'Greywolf' leader baptized at range
May 27, 2008
FORT HOOD, Texas - At a range, the Soldier began his day by running and firing at targets, carrying heavy loads and evaluating mock casualties.
After completing a test that visually showed his physical and mental capabilities on the battlefield, he would visually show his faith.
1st Lt. Benjamin Harrow, a platoon leader with Headquarter and Headquarters Troop, 3rd Battalion, 8th Cavalry Regiment, 3rd Brigade Combat Team, 1st Cavalry Division, was baptized at House Creek Assault Course on Fort Hood, Texas, May 21.
"I wanted to get baptized before I went over to Iraq, but it just seemed like the timing was never right and things just weren't coming together for it," said Harrow.
"Finally when we got back, I talked to the chaplain... about it," said the Wilmington, N.C. native.
Albuquerque, N.M., native Capt. (CH) Kevin Wainwright, the 3-8 Cav chaplain, baptized Harrow.
"This is a combat unit, he is an infantry officer and this is bringing God to Soldiers and Soldiers to God," said Wainwright.
"He said he would try to put something together that was pretty special, and this is pretty special, coming out to the field with all the guys here during training and getting baptized out here," said Harrow. "It was a little different and I think different, sometimes, is good. Out here with all of the guys and the shooting going on and the tone of religion, it lets you take a step back and realize the bigger picture."
"This was a Christian sacrament, and I don't want to take anything away from that, but what I also want to get out is that God loves Soldiers.
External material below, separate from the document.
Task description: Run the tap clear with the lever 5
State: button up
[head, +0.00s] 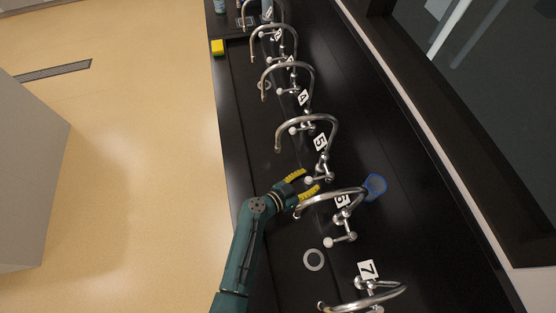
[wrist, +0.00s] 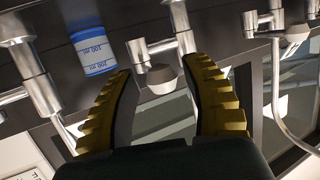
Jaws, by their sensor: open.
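Tap 5 is a curved metal spout (head: 310,119) with a number 5 label (head: 320,142) at its base in the head view. Its lever has a pale ball knob (head: 308,180) at its end. My gripper (head: 312,182) is open, its two yellow fingers on either side of this knob. In the wrist view a knob (wrist: 162,78) on a metal rod shows between the fingertips of my gripper (wrist: 160,66), with gaps at both sides. I cannot tell how deep the knob sits between the fingers.
Tap 6's spout (head: 325,200) arches close beside my gripper, with its lever knob (head: 328,242) below. Tap 7 (head: 365,300) and several farther taps line the dark bench. A blue-rimmed cup (head: 375,187) stands behind tap 6; a blue-white 100 ml cup (wrist: 92,50) shows in the wrist view.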

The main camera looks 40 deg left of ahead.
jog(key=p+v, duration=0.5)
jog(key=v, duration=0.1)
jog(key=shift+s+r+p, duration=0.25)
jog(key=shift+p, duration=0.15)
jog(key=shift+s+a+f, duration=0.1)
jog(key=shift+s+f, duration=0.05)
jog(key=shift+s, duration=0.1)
He loves all Soldiers," said Wainwright. "I think this is a visible reminder of God's love for Soldiers, and also a visible reminder of how important our spiritual core is."
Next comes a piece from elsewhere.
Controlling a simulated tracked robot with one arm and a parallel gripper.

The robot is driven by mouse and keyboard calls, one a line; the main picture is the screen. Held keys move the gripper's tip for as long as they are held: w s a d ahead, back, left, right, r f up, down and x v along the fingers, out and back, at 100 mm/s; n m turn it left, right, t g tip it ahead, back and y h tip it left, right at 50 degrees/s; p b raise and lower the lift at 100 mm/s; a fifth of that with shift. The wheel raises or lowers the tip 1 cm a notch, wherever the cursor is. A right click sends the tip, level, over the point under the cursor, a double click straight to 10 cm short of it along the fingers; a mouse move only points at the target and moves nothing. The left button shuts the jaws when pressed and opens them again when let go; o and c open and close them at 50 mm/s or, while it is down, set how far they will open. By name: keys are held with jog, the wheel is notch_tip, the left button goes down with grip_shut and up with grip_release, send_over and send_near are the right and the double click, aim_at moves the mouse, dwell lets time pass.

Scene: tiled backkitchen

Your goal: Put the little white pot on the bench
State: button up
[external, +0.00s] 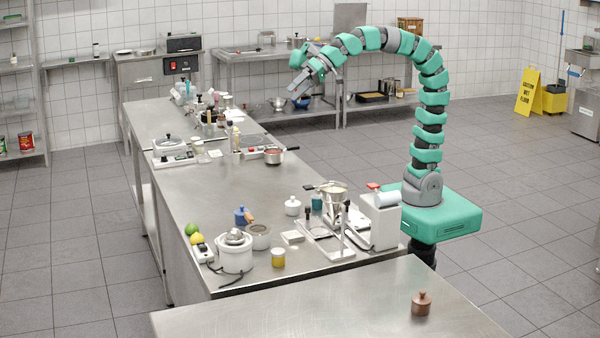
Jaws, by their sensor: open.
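A little white pot (292,206) with a knobbed lid stands upright on the long steel worktable (205,240), between a blue pot (242,217) and a small teal container (317,202). A second steel bench (290,318) is in the foreground, with a small brown lidded pot (421,303) on its right side. The frame does not show which surface the name bench means. My gripper (293,88) is open and empty, high above the far part of the worktable. It is well above and apart from the white pot.
A saucepan (274,156) and several small items are farther back. The worktable's middle and the foreground bench's left and centre are clear.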

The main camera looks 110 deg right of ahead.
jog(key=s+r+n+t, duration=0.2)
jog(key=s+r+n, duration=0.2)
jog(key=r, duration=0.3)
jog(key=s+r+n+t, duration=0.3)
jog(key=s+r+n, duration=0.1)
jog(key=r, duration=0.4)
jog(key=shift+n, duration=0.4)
"It's something that we don't focus on a lot... but when we face that moment of crisis, if you don't have something to reach back to, it can be a pretty lonely and hard place to be," he said.
Wainwright said this event was also important to help Soldiers break the stigma that what they do is evil or wrong.
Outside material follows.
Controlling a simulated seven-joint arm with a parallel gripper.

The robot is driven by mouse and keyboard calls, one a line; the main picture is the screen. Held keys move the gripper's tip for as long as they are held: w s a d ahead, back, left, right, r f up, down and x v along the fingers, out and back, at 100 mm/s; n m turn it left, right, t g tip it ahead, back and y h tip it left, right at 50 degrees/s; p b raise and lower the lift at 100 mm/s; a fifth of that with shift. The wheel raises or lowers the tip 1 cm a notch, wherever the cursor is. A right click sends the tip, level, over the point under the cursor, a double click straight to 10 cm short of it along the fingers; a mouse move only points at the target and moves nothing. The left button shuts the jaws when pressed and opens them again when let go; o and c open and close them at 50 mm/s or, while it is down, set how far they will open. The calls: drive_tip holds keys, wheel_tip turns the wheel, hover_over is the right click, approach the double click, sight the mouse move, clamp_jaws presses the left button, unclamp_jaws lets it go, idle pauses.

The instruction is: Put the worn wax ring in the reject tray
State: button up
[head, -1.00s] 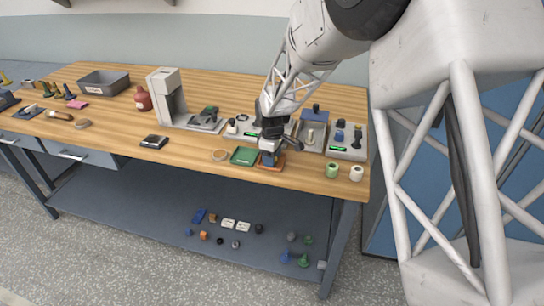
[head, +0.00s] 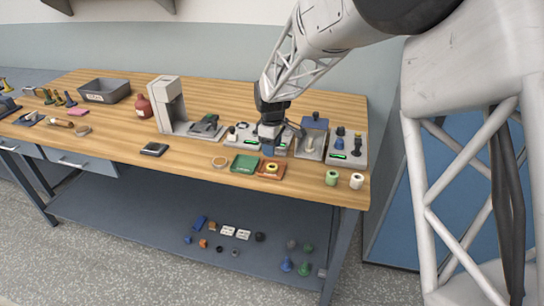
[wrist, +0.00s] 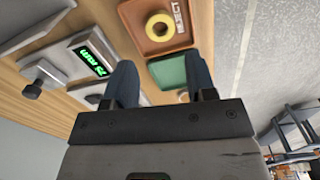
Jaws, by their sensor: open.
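A yellow wax ring (head: 271,168) lies flat inside the orange-brown reject tray (head: 261,175) near the front edge of the bench. In the wrist view the ring (wrist: 159,26) sits clear of the walls of the tray (wrist: 150,48), which is lettered REJECT. My gripper (head: 268,151) is behind and above the tray, apart from the ring. In the wrist view my gripper (wrist: 160,85) has its two dark fingers spread with nothing between them. I cannot make out wear on the ring at this size.
A green tray (head: 244,163) stands just left of the reject tray, with a tan ring (head: 219,162) beyond it. Instruments with green displays (head: 338,155) stand behind. A green roll (head: 331,178) and a white roll (head: 356,181) are at right.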

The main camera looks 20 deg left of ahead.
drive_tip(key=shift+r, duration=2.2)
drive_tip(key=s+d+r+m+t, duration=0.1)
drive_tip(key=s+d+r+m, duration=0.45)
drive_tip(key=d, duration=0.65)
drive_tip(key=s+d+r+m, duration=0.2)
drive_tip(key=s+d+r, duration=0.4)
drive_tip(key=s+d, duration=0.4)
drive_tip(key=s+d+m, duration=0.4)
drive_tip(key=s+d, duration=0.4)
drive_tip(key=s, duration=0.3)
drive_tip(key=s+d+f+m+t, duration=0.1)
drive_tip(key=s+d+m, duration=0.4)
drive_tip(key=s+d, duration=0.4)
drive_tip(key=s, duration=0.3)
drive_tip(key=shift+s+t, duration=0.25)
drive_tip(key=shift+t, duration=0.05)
"When I look at scripture and faith and God... God has a place in his heart for the warrior person of faith," said Wainwright.
"I think it was a good visual reminder that wearing this stuff (combat gear) doesn't make you unclean or less loved or somehow God wouldn't want his presence to be here," he said. "God wants to be here; God wants to be in the heart of our Soldiers."
"I think a little spiritual health is good for all Soldiers, especially when you deploy and you go through some tough times, you can realize that God is there to help you get through those tough times," said Harrow.
Wainwright also said it was important for the Soldiers to see another Soldier making the commitment instead of hearing about it.
"Soldiers are big on rituals and visuals," said Wainwright. "We can talk about a lot of things, but when you actually see it, it makes a whole lot of difference."